Une adaptation de ce concept est possible par rapport à tout ce qui touche l'environnement. Lorsqu'il est temps de parler d'enjeux environnementaux, tous les sujets qui ne traitent pas du climat passent à la trappe. C'est l'éclipse climatique.

L'enjeu climatique, s'il veut en finir avec les climatosceptiques, doit démontrer ses effets sur le quotidien de la population. La lutte pour le climat en soi n'est pas un argument porteur.

Il faut, par exemple, marteler que l'électrification des transports ne réduit pas seulement les émissions de gaz à effet de serre (GES), mais améliore grandement la qualité de l'air. Que l'amélioration des normes du bâtiment ne réduit pas seulement les GES, mais aussi notre facture en énergie. Que des villes imaginées et construites pour réduire le bilan carbone peuvent améliorer la qualité de vie.

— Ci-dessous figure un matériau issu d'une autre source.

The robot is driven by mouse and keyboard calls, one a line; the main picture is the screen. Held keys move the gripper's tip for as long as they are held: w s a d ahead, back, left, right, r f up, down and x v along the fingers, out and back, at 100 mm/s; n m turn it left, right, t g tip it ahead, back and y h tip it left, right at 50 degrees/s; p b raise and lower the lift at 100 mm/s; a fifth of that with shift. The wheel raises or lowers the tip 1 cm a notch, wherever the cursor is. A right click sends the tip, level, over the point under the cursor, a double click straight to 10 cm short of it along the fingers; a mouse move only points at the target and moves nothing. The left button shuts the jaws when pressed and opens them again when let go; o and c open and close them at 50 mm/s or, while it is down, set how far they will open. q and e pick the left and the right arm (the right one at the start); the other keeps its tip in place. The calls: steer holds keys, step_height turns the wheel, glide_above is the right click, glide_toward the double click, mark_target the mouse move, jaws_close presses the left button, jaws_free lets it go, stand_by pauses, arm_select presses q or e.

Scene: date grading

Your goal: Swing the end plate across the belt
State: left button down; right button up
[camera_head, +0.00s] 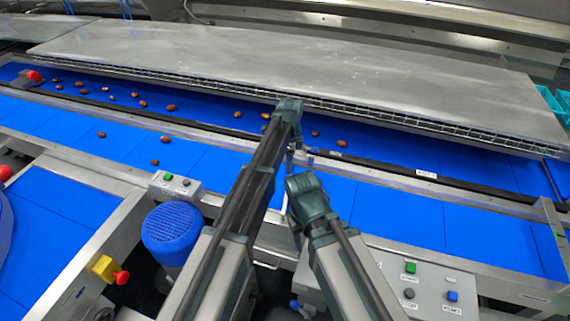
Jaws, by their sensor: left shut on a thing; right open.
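My left gripper (291,140) reaches over the near blue belt to the dark divider rail between the two belt lanes. It is shut on a small grey part (325,153) at the rail, which seems to be the end plate; the jaws and arm hide most of it. I cannot tell its full shape or angle. My right gripper (291,212) is open and empty, lower in the picture, over the near edge of the blue belt (400,215). Several brown dates (171,107) lie on the far lane, left of and around my left gripper.
A wide steel cover (300,60) overhangs the far lane. A blue motor (172,232), a small button box (175,186) and a control panel (430,285) stand at the near side. Red knobs (33,76) show at left. The near lane at right is clear.

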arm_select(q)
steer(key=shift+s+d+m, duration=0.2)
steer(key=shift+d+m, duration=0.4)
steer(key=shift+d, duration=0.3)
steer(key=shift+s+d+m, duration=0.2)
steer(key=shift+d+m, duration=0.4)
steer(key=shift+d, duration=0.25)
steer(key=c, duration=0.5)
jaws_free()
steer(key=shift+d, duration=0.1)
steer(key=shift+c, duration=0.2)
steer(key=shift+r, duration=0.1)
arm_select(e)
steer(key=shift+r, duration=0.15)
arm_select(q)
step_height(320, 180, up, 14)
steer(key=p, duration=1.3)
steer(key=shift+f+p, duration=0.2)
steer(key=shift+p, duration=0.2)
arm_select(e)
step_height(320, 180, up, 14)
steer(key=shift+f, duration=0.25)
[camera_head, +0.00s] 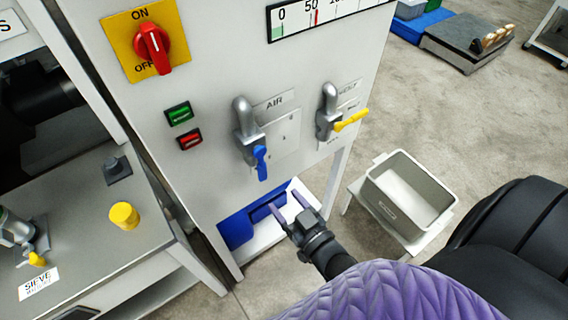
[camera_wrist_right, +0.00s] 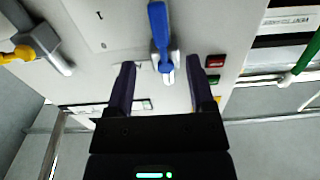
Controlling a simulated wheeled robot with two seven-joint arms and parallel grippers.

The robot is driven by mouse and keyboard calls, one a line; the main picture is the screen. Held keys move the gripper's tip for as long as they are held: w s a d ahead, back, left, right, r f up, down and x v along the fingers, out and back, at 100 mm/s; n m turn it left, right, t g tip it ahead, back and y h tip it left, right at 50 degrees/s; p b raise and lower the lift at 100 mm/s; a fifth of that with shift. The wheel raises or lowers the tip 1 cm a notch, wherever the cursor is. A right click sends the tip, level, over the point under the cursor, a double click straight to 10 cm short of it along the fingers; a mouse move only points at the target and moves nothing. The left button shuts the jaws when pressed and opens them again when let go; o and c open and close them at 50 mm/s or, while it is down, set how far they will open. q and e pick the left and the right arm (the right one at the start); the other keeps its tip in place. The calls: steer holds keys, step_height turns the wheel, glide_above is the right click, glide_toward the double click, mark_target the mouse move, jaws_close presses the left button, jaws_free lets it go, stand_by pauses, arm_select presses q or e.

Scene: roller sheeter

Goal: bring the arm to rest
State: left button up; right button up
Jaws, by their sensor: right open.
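My right gripper (camera_head: 291,204) is open and empty in the head view, in front of the lower part of the machine panel. Its two dark purple fingers also show apart in the right wrist view (camera_wrist_right: 160,85). The blue-handled air valve (camera_head: 260,160) is on the panel above the gripper. In the right wrist view the blue handle (camera_wrist_right: 158,25) lies beyond the gap between the fingers, and I see no contact. A purple quilted part and black links of mine fill the lower right of the head view. My left gripper is not in view.
A red rotary switch (camera_head: 153,47), green button (camera_head: 180,113), red button (camera_head: 190,139) and yellow-handled valve (camera_head: 350,120) are on the panel. A grey bin (camera_head: 386,208) stands on a white stand at right. A grey bench (camera_head: 75,245) with a yellow cylinder (camera_head: 124,215) is at left.

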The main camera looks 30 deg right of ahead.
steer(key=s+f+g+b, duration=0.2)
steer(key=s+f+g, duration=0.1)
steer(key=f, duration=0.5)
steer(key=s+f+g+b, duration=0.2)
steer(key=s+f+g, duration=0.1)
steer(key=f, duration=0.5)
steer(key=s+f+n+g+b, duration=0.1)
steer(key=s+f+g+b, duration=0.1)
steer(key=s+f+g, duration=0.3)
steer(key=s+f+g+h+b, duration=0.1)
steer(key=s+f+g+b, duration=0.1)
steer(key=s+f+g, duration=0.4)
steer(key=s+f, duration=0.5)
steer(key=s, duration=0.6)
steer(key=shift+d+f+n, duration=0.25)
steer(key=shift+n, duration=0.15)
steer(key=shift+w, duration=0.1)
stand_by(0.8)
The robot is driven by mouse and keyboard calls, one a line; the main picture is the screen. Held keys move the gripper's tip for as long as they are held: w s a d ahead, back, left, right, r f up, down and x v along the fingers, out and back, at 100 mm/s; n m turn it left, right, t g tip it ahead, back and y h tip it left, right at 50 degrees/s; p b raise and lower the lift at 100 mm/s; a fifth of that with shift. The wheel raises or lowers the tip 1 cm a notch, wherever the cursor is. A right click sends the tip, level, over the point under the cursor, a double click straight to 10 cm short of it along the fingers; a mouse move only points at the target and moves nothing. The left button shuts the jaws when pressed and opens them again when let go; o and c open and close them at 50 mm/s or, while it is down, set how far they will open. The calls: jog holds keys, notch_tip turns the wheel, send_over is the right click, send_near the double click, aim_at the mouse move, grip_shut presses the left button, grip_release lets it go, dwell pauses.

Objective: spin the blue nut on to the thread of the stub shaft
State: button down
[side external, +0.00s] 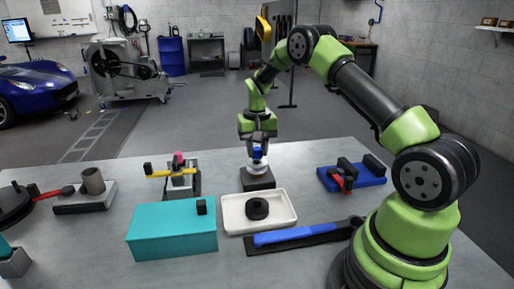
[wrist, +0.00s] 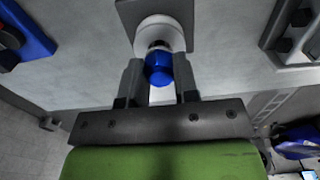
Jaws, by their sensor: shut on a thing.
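My gripper (side external: 257,143) points down over the middle of the table. It is shut on the blue nut (wrist: 159,68), which sits between the two fingers in the wrist view. The nut also shows as a small blue patch in the side view (side external: 257,153). Directly below it is the stub shaft (wrist: 160,34), a pale round piece on a dark square base (side external: 258,179). The nut is at the top of the shaft, in line with it as far as I can see. Whether the thread is engaged is hidden.
A white tray (side external: 231,226) with a black ring (side external: 257,208) is in front of the base. A teal box (side external: 172,232) stands front left, and a blue-handled tool (side external: 295,234) lies front right. A blue fixture (side external: 352,178) is at right; a yellow-levered fixture (side external: 180,175) is at left.

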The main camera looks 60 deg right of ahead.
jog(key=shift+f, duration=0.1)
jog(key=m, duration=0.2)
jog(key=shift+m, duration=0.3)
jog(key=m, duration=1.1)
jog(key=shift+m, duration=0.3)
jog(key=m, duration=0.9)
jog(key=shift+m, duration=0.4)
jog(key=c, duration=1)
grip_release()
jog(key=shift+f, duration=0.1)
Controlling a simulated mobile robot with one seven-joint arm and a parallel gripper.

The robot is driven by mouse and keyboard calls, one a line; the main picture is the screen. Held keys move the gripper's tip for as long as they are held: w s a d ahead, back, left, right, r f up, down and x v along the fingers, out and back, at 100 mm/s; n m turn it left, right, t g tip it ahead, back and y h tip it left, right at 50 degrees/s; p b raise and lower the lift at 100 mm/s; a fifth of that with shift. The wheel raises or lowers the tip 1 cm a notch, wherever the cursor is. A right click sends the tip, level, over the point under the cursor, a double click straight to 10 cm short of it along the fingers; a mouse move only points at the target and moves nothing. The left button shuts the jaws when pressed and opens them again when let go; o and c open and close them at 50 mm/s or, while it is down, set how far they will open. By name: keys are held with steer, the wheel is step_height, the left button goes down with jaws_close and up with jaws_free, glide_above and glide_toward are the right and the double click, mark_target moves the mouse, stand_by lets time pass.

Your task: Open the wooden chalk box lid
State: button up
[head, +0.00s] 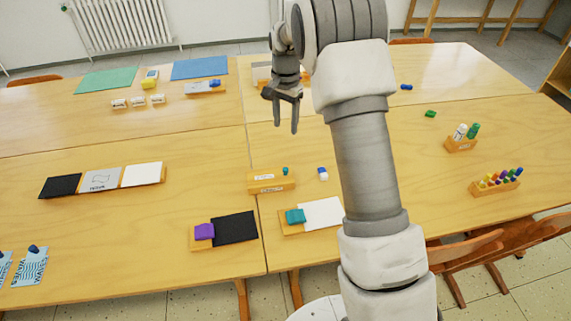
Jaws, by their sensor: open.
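A small wooden box (272,186) with white labels on its top and front stands on the near right table, close to the seam between the tables. It looks like the chalk box, and its top looks closed, but the labels are too small to read. A small teal piece (285,171) shows at its back edge. My gripper (286,118) is open and empty, with its fingers pointing down. In the picture it is above the box and slightly right of it, apart from it. Another wooden item (259,73) is partly hidden behind my arm.
A blue-and-white bottle (323,174) stands right of the box. A teal block on a wooden tray (290,229) with white paper lies in front. A purple block (204,231) and black sheet lie front left. A marker rack (495,186) stands at right. Bare tabletop lies left of the box.

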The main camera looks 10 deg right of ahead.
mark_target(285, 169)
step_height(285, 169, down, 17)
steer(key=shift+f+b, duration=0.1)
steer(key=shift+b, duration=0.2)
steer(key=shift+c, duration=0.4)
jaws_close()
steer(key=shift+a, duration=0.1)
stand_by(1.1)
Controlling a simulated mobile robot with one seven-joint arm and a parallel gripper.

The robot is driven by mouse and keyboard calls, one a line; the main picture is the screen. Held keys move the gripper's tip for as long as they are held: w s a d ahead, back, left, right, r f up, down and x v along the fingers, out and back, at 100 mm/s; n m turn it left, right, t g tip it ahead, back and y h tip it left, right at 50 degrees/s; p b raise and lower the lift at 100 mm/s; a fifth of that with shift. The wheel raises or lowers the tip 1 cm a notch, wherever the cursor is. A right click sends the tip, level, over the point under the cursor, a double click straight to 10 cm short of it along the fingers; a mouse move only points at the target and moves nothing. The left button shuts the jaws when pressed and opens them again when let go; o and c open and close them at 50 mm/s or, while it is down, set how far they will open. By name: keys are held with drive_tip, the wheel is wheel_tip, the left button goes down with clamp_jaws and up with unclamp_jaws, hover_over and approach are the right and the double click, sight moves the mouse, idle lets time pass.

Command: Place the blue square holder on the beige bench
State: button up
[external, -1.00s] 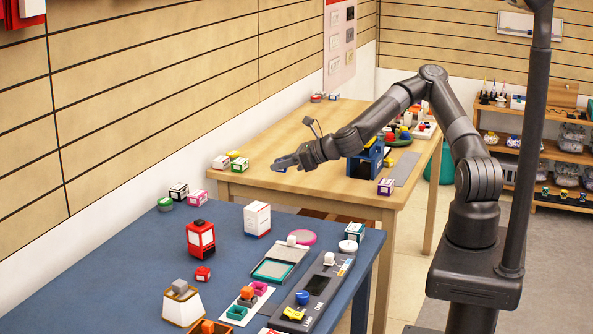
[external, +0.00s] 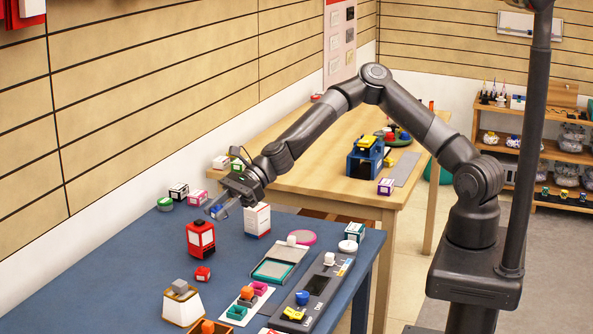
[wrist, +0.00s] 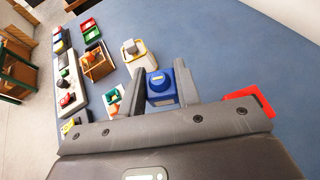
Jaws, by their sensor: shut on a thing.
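The blue square holder (wrist: 161,88), with a small yellow mark on it, sits between the two fingers of my gripper (wrist: 167,84) in the wrist view. My gripper (external: 218,206) is shut on it. In the external view the gripper is over the far left part of the blue table, left of a white box, and the held piece shows only as a small bluish shape. The beige bench (external: 310,180) stands behind the blue table, with bare wood along its front. A blue frame with a yellow top (external: 365,157) stands on it.
The blue table (external: 130,270) holds a red toy (external: 200,239), a white box (external: 257,219), a lampshade-like piece (external: 182,304) and a grey device (external: 318,290). On the bench, small boxes (external: 221,162) stand at the left and a purple-white box (external: 386,187) near the front right.

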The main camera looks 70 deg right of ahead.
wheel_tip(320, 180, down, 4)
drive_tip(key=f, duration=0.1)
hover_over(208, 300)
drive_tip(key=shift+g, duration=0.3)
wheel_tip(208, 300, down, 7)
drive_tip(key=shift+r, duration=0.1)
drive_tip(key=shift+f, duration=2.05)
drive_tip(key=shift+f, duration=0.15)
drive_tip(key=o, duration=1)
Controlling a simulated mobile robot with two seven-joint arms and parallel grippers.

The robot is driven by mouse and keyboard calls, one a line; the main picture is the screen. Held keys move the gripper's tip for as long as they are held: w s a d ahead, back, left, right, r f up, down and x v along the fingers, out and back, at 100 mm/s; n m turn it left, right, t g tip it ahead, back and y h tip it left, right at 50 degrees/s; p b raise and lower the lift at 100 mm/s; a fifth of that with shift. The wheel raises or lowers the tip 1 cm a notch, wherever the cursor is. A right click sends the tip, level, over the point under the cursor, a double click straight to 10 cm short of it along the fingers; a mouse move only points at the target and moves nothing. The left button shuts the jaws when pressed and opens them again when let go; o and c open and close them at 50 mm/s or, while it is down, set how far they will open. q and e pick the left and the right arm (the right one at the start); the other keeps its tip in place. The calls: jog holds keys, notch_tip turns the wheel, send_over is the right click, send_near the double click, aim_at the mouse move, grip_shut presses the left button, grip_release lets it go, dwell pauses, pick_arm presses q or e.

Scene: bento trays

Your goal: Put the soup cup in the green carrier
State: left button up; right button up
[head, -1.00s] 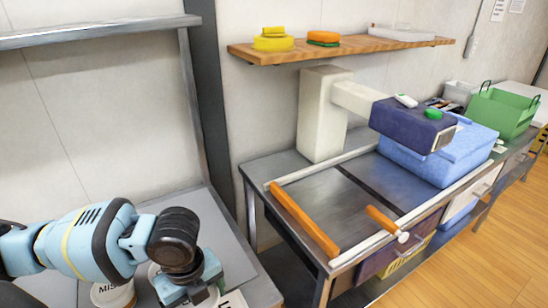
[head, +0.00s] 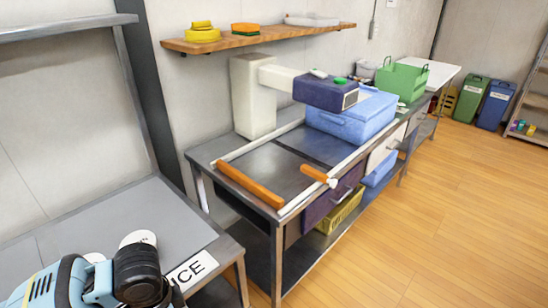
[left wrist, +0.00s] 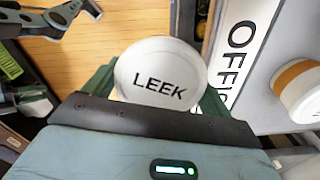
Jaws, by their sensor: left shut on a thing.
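The soup cup (left wrist: 160,78), with a white round lid marked LEEK, is between the green fingers of my left gripper (left wrist: 158,92) in the left wrist view. The gripper is shut on it, and its body hides the cup's lower part. In the head view my left wrist is at the bottom left, and the fingers and held cup are not clearly visible. The green carrier (head: 400,82), a box with dark handles, stands on the far counter beyond the blue bin. My right gripper (left wrist: 78,14) shows at the top left of the left wrist view, its fingers apart and empty.
Another white-lidded cup (head: 138,238) stands on the near grey table (head: 115,215) by an OFFICE sign (head: 190,270). A blue bin (head: 352,115), a pale post with a purple head (head: 325,93) and an orange bar (head: 250,185) occupy the counter. Wooden floor (head: 440,210) is clear at right.

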Voilà ce qui doit être le credo du climat.

Présentement, le Québec produit 0,2 % des émissions mondiales de GES, est engagé dans une réduction de ses émissions de GES de 20 % sous le niveau de 1990 d'ici 2020 et de 37,5 % sous 1990 d'ici 2030 ; et a une production électrique à 99 % renouvelable. Le Québec n'est pas l'endroit le plus à risque en matière de changements climatiques. La hausse du niveau de la mer pourrait inonder certaines zones riveraines, mais le Québec est dans l'ensemble plutôt à l'abri des évènements climatiques extrêmes.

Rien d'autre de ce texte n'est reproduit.